## EXERCISE DESCRIPTION
Nothing before the line containing "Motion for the" belongs in the answer; quote that line and all lines after it through the end of the material, word for word.

-- COLLECTED MATERIAL start --

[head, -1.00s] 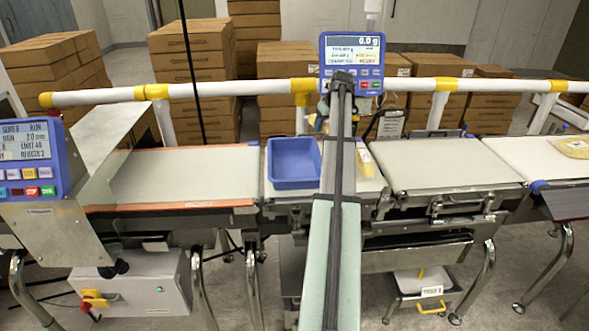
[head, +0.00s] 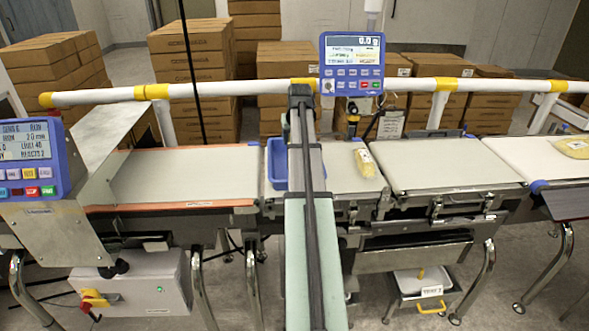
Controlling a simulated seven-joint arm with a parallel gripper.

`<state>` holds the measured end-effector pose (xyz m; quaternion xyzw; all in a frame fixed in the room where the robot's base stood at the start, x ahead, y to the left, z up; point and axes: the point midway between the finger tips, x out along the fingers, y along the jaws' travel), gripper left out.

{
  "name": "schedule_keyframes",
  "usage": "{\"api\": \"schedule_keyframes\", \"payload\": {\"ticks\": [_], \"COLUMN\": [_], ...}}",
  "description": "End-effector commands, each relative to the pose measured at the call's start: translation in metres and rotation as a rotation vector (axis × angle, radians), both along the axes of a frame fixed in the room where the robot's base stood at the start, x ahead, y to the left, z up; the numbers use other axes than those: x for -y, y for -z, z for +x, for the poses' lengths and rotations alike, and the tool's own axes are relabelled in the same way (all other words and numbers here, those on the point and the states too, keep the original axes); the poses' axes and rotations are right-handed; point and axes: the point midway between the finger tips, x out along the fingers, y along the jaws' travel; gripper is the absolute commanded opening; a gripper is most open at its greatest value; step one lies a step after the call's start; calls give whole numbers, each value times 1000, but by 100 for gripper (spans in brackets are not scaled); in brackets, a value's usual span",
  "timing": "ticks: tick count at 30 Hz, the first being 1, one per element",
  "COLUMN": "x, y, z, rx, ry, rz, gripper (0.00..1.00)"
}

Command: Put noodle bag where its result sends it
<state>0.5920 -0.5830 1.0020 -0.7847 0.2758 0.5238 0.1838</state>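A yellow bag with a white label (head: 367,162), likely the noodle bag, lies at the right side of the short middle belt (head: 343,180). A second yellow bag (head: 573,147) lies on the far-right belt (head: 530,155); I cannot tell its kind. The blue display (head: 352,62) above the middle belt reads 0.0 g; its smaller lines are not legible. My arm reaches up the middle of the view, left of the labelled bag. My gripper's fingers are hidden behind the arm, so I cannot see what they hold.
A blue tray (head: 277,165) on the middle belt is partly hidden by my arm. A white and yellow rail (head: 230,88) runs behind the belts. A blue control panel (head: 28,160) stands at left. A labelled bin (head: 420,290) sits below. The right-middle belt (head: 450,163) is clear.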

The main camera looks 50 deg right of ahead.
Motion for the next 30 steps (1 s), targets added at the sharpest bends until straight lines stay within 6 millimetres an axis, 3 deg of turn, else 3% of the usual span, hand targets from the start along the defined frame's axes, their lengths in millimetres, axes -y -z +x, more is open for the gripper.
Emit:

-- COLLECTED MATERIAL end --

## COMPLETE RESPONSE
Motion for the next 30 steps (1 s), targets added at the sharpest bends until straight lines stay within 6 millimetres an axis, 3 deg of turn, else 3% of the usual span, hand targets from the start along the defined frame's axes, their lengths in millimetres, axes -y -z +x, more is open for the gripper.
Emit:

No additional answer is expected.